Haberman followed up with a question about iPhone manufacturing specifically, asking whether Trump thinks this is “the kind of technology” that could move to the United States. Leavitt responded:

“[Trump] believes we have the labor, we have the workforce, we have the resources to do it. As you know, Apple has invested $500 billion here in the United States. So, if Apple didn’t think the United States could do it, they probably wouldn’t have put up that big chunk of change.”

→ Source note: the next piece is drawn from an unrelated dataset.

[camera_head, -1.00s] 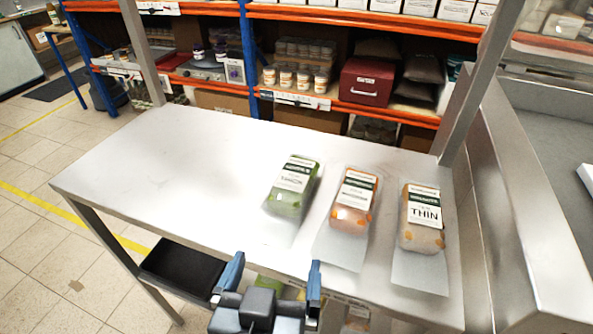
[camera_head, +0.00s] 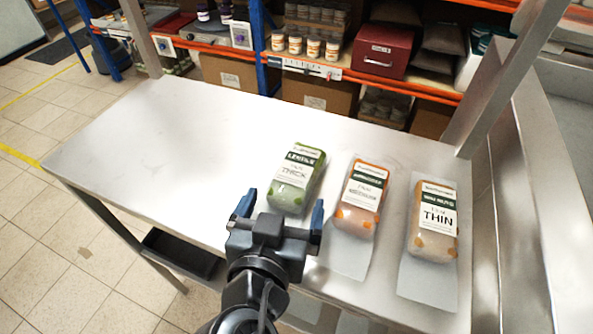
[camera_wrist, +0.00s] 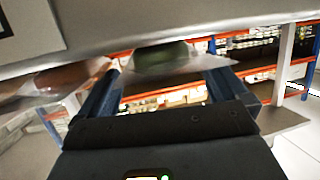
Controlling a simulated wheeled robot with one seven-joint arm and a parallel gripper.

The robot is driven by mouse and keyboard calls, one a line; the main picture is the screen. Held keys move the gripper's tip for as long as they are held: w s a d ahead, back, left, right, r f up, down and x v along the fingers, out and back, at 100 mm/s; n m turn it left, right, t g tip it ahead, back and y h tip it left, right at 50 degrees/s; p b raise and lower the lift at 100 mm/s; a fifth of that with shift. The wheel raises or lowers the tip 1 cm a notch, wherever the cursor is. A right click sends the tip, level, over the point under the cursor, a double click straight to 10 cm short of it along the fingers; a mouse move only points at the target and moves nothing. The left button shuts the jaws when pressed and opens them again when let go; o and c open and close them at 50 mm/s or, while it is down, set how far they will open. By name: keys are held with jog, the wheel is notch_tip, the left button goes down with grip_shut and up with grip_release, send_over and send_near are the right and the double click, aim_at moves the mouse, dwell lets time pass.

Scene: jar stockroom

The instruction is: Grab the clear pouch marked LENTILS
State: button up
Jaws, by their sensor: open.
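The clear pouch marked LENTILS (camera_head: 298,180) lies on the white worktop (camera_head: 200,135), left of two other pouches. It has green contents and a white label with a dark green band, also reading THICK. My gripper (camera_head: 282,208) is open and empty at the near end of this pouch, its fingers spread to either side in the head view. In the wrist view a green pouch (camera_wrist: 165,60) shows between and beyond the fingertips (camera_wrist: 168,80). I cannot tell the exact height gap between the fingers and the worktop.
A pouch with orange contents (camera_head: 360,200) lies close to the right; its band is too small to read surely. A pouch marked THIN (camera_head: 433,220) lies further right, near a metal post. The worktop's left is clear. Shelves with jars and a red box (camera_head: 382,50) stand behind.

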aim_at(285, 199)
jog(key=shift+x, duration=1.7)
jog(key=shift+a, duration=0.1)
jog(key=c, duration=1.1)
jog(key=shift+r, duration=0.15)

Leavitt is referencing Apple’s announcement from February, when it said it would “spend more than $500 billion in the U.S. over the next four years.” Apple’s commitment, however, made zero reference to iPhone assembly in the United States. The press release focused on R&D in the U.S., chip production in Arizona, AI server manufacturing in Houston, Apple TV+ production, and an academy in Michigan.

Also worth reading today is this story from 404 Media, which outlines exactly why an iPhone made in the U.S. is “pure fantasy.”

 

Tim Cook has addressed this topic multiple times in the past. Here’s a quote from Cook during a 60 Minutes interview in 2015:

“China put an enormous focus on manufacturing. The U.S., over time, began to stop having as many vocational kind of skills. I mean, you can take every tool and die maker in the United States and probably put them in a room that we’re currently sitting in. In China, you would have to have multiple football fields”

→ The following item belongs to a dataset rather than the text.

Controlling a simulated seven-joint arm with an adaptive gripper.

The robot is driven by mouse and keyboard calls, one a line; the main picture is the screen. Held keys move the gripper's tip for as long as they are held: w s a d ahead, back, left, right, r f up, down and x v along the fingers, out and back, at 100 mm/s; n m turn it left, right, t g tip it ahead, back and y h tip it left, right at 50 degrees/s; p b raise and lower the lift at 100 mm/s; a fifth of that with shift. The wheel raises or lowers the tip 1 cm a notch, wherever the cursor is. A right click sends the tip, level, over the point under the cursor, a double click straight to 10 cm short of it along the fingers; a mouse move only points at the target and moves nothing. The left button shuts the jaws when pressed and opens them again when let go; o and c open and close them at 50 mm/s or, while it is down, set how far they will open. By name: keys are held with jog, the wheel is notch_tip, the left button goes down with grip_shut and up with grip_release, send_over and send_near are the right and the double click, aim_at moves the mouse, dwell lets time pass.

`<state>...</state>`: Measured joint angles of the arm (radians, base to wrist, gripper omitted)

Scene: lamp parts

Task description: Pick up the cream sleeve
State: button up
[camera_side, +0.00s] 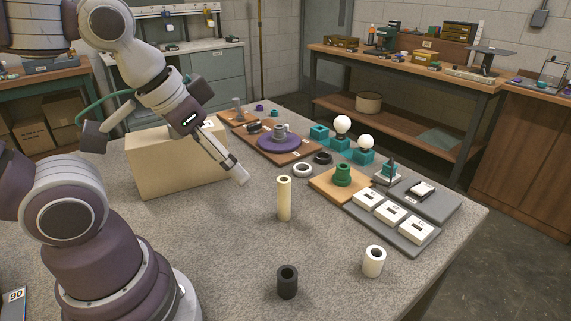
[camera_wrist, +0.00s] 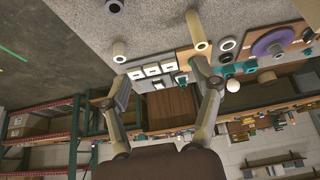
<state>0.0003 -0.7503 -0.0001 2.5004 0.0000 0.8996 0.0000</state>
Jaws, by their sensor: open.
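The cream sleeve (camera_side: 284,198) is a tall, pale yellow tube standing upright on the grey table, its open top showing a dark hole. In the wrist view the sleeve (camera_wrist: 196,30) is near the top, beyond the tip of the right finger. My gripper (camera_side: 240,174) is left of the sleeve in the side view, above the table and apart from it. In the wrist view the two fingers of my gripper (camera_wrist: 162,82) are spread wide with nothing held between them.
A short whitish sleeve (camera_side: 374,261) and a dark sleeve (camera_side: 287,282) stand nearer the front. A cardboard-coloured box (camera_side: 175,163) is behind my gripper. A green part on a wooden board (camera_side: 325,187) and white blocks on a grey tray (camera_side: 422,246) lie to the right.

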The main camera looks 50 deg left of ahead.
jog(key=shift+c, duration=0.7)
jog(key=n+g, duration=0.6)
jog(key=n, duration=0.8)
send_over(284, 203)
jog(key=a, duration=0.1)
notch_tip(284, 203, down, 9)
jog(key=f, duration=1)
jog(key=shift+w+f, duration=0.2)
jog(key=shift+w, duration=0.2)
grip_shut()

And from a Fortune event in 2017:

“The truth is China stopped being the low labor costs country many years ago and that is not the reason to come to China from a supply point of view. The reason is because of the skill and the quantity of skill in one location, and the type of skill. It is like the products we do require really advanced tooling and the precision that you have to have in tooling and working with the materials that we do are state-of-the-art, and the tooling skill is very deep here.”

As reported yesterday, Apple has been stockpiling iPhone inventory in the United States ahead of Trump’s tariffs. This will help the company stave off the impact of the tariffs and avoid price increases for now. We’re still waiting on a public response from Apple on its plans.